“A Wild Scope Creep Has Appeared!”
Dang it! That frightening beast has caught us by surprise once again.
Why does scope creep happen?
How could we have seen the scary scope monster creeping up on us?
What could we have done to prevent the appearance of this mythical creature?
Newsflash: scope creep cannot be prevented by only worrying about scope.
Scope Creep: The Problem Isn’t Your Scope
Let’s get one misconception out of the way: your scope is supposed to creep, at least when doing complex work.
Complex work means you can’t plan and predict everything before starting. It means you’re limited by the Fog of Beforehand: what you can know before beginning the work.
What you know before starting simply won’t cut it.

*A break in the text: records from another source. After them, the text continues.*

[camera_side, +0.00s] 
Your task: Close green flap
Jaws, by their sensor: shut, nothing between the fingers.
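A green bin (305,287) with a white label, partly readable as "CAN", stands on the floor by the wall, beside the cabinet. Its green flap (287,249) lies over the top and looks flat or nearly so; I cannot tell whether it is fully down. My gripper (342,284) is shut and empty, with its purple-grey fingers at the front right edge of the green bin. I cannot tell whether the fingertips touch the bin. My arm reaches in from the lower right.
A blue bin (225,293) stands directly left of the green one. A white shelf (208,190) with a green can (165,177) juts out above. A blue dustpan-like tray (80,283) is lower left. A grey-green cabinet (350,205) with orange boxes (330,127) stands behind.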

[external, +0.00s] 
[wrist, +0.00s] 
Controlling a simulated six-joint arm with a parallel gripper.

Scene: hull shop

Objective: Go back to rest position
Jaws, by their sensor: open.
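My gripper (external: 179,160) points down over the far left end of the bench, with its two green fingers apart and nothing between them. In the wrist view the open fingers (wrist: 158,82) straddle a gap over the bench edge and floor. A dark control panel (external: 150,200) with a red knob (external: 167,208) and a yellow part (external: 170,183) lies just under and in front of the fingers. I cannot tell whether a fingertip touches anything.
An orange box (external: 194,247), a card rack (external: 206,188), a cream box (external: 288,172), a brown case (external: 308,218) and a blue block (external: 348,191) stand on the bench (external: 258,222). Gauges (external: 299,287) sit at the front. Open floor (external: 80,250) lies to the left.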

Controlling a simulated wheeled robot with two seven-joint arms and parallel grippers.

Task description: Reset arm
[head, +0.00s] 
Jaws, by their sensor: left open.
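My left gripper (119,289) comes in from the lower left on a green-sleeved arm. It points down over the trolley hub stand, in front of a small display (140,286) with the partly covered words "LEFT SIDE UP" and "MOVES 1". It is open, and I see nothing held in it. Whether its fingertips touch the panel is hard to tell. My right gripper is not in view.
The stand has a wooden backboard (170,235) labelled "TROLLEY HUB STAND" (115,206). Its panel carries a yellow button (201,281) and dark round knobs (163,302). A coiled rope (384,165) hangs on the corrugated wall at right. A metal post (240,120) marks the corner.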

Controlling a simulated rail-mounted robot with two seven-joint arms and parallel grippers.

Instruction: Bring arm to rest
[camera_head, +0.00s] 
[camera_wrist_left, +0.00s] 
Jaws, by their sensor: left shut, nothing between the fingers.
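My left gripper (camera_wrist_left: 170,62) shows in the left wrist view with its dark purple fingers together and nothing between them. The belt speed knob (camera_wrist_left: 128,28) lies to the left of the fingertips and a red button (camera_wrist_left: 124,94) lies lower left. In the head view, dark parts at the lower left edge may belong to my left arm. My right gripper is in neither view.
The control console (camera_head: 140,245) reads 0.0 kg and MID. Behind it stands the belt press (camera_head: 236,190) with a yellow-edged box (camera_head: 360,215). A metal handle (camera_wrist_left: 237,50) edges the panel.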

Every step you take should help shape the way. There is no path to follow, you have to carve your own path and discover what’s necessary as you do the work.
With that misconception out of the way, scope creep doesn’t only happen because you can’t know the full scope before starting. Scope creep happens because you don’t know what you’re trying to make possible with that scope.

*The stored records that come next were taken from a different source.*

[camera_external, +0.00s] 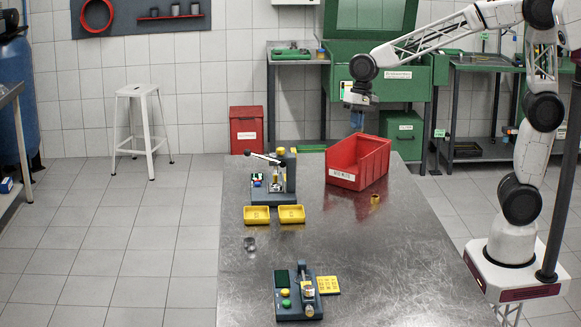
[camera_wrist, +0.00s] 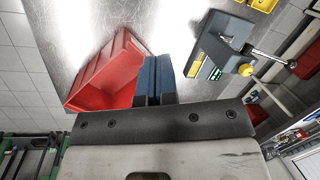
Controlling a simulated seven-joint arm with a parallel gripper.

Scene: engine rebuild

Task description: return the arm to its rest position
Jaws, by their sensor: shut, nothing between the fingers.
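My gripper (camera_external: 357,118) hangs pointing down above the far end of the metal table (camera_external: 420,240), over the back left of the red bin (camera_external: 358,162). In the wrist view my gripper (camera_wrist: 155,72) shows its two blue fingers closed together with nothing between them. The red bin also shows in the wrist view (camera_wrist: 105,78), left of the fingers and below them. My arm reaches in from its white base at the right of the table. The bin's inside is mostly hidden in the external view, and the part seen from the wrist looks empty.
A lever press fixture (camera_external: 272,180) stands left of the bin, with two yellow trays (camera_external: 258,215) in front. A small brass-coloured part (camera_external: 375,199) and a grey part (camera_external: 250,244) lie on the table. Another fixture (camera_external: 297,293) sits at the near end. The table's right front is clear.

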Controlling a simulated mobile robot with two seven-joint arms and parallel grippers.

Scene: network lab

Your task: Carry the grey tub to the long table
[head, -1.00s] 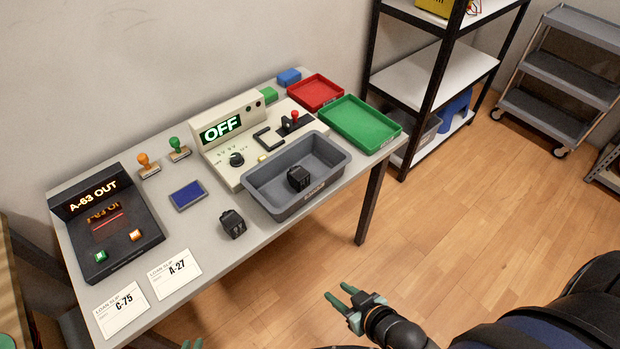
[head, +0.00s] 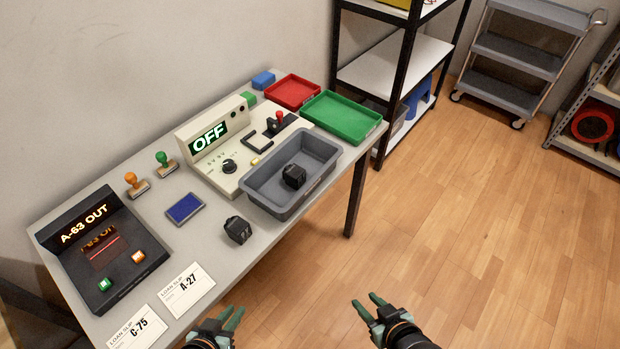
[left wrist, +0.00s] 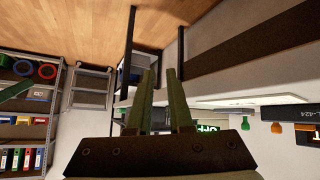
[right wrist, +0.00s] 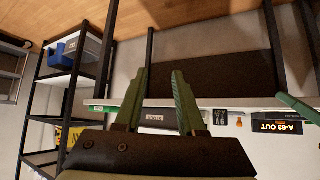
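The grey tub (head: 250,190) stands on the grey table against the wall, at its front edge. A black block-like device (head: 294,176) lies inside the tub. My left gripper (head: 233,318) is at the bottom of the head view, in front of the table and apart from the tub. Its fingers are spread and empty in the left wrist view (left wrist: 160,85). My right gripper (head: 367,304) is over the floor, right of the left one and nearer to me than the tub. Its fingers are apart and empty in the right wrist view (right wrist: 160,85).
The table also holds a green tray (head: 343,117), a red tray (head: 292,91), a control box reading OFF (head: 209,143), another black device (head: 237,230), stamps and loan slips. A black-framed shelf (head: 385,75) and a grey cart (head: 520,62) stand behind. The wooden floor at right is clear.

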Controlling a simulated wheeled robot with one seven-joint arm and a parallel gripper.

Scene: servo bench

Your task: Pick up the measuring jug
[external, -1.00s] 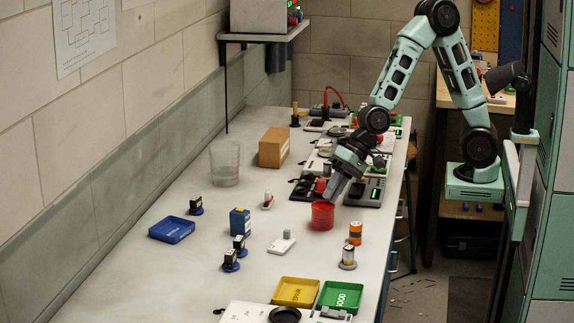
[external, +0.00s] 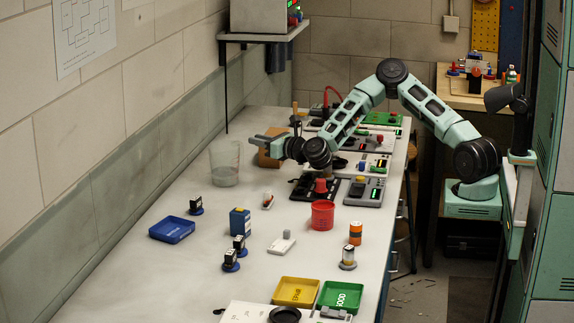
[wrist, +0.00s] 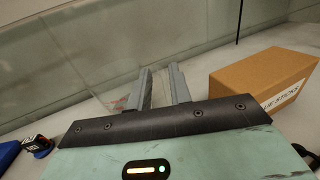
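The measuring jug (external: 224,165) is a clear, see-through beaker standing upright on the bench near the wall. In the wrist view the jug (wrist: 117,97) is only a faint outline with a few reddish marks, partly behind the left finger. My gripper (external: 259,138) is to the right of the jug, at about the height of its rim, and points left toward it. In the wrist view its two grey fingers (wrist: 160,72) are apart with nothing seen between them. The gripper looks clear of the jug.
A cardboard box (external: 268,158) is close beside my gripper, partly hidden by it; in the wrist view the box (wrist: 262,78) is right of the fingers. A red cup (external: 322,215), blue tray (external: 172,229) and small parts are nearer. Bench in front of the jug is clear.

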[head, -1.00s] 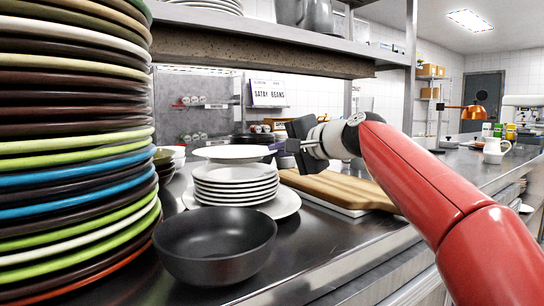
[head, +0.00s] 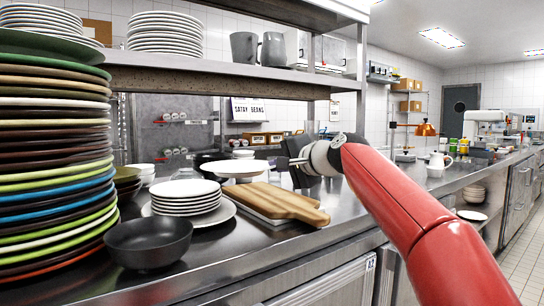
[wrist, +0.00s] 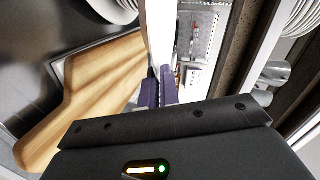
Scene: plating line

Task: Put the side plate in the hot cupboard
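The side plate (head: 237,167) is white and round, held out level to the left of my gripper (head: 291,162). In the head view it shows right of the plate stack, behind the wooden board. In the wrist view the plate (wrist: 159,35) is seen edge-on as a white strip between the purple fingertips of my gripper (wrist: 159,88), which is shut on it. A stack of similar white plates (head: 186,202) sits on a larger white plate (head: 222,216). I cannot tell for certain which unit is the hot cupboard; a steel front with a label (head: 335,287) shows under the counter.
A wooden board (head: 285,203) lies on the steel counter right of the stack. A black bowl (head: 148,243) and a tall stack of coloured plates (head: 50,150) stand at the left. A shelf (head: 220,68) with plates and jugs hangs above. Floor (head: 516,215) is clear at the right.

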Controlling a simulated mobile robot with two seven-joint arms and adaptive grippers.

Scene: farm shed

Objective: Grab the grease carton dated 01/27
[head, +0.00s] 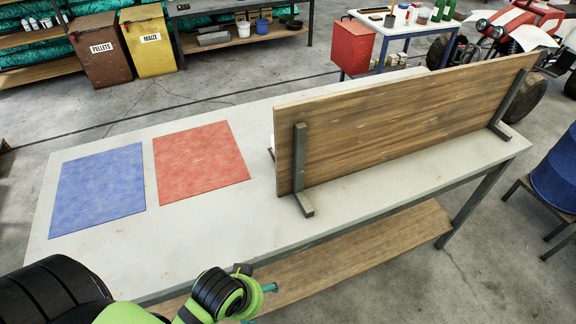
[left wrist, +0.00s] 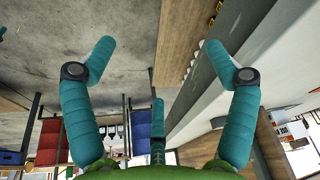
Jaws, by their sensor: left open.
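No carton with a readable 01/27 date shows in either view. In the head view a wooden board (head: 400,125) on dark feet stands upright on the long pale table (head: 110,265) and hides the area behind it. A sliver of something white shows at the board's left end; I cannot tell what it is. My left gripper (head: 268,288) is low at the table's front edge, mostly hidden by its wrist. In the left wrist view its teal fingers (left wrist: 159,46) are spread wide with nothing between them. My right gripper is not in view.
A blue mat (head: 98,190) and a red mat (head: 200,160) lie bare on the table's left half. A wooden lower shelf (head: 360,245) runs under the table. A blue drum (head: 557,170) stands on a stool at right. A small side table (head: 395,22) with bottles is behind.

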Read that sentence again. Does it still sound confusing?
Let’s try to rephrase it so it becomes clearer:
“Scope doesn't create value. What that scope makes possible is what creates value.”
It’s not about delivering the scope as promised. It’s about changing something for the person who uses the scope you’ve delivered. That’s what you should be worried about: is the scope doing the job it’s supposed to do? Don’t agonize over: is the scope exactly as we described it?
Scope is the means to an end.
Just like a comedian who tells a joke: delivering a feature is like telling a joke. It doesn’t matter unless it makes people laugh.
Scope only matters to the extent that scope makes a difference for your users or the business. And that’s why it should be anchored in their world, not in your imagination of what you believe they need.
Sounds easy, right? Well, it turns out it’s pretty tricky. Here’s a simple visualization that helps to explain why.
Endlessly revisiting and talking about the scope will actually make things more unclear. You’re injecting your scope with the Fog of Speculation. You’re injecting noise in requirements and making all kinds of assumptions. This happens because you’re trying to accommodate the sense of certainty your developers need to understand the complete behavior of the product.
To hammer the point home:
You’re introducing floating requirements to your scope. These are things that people said were necessary, but when you keep asking and prodding, you will get an unsatisfying answer. Some warning signs when you know this is happening:
“This is how it works in the old product.”
“We’re worried there will be problems if we don’t add this.”
“Sales tells us that the customer considers this a must-have.”
This is how you get floating requirements: stuff that we must deliver according to the scope but is not really necessary for our users or the business to meet their goals.
Unless you can provide a clear answer to what we’re trying to make possible with a specific requirement, it’s a floating requirement. We don’t know whether we really need it. It’s somebody’s assumption turned into a hard requirement that may turn out to be right or wrong.
That’s why we should err on the side of caution and not add things where we doubt they are necessary. If we don’t add something necessary, we will definitely hear it. If we add something unnecessary, it will likely linger around forever like a parasite because we suck at removing it.
Anchor Your Scope in the Reality of What You’re Trying To Make Possible
In short, when you have scope creep, the problem isn’t the scope but the fact you lack understanding of what you’re trying to enable with that scope. Or the fact there is disagreement among all stakeholders about what you’re attempting to make possible with that scope.
And that’s what we should focus our attention on. This problem is especially obvious during product rebuilds. We have an old product with a certain behavior and want to mimic the same behavior in our rebuild. The people who remember why we’ve made all the choices we’ve made in the old product are usually gone.
We must remind ourselves that the product's behavior exists to create value for its users that we can ultimately capture as business value. We should always be rooted in the progress we’re trying to grant to our users - what we’re trying to make possible for them when we add something to our product.
Because that ensures we’re anchored in getting the audience to laugh when we tell a joke instead of trying to tell as many jokes as possible without a clue of whether the audience will laugh.
So that’s why when you have scope creep, it’s usually the least of your problems. It means you lack understanding of what your product makes possible for the users and how it fits into their world, or there is disagreement among this understanding, and that’s why you should start there.
Don’t worry about the scope. Worry about the users and what the scope should make possible for them.
Keep your boots on the ground of the user, not the imaginary surface that we can perfectly plot in a scope document.
Remember, the map is not the terrain, and adhering to the scope isn’t what matters but staying anchored in what that scope should make possible.
Great post Maarten. Scope creep is the worst. I'm glad that it now also has a face to haunt me when I sleep.
A neat new perspective on scope creep, which I'll be looking to start applying in my day to day challenges with it.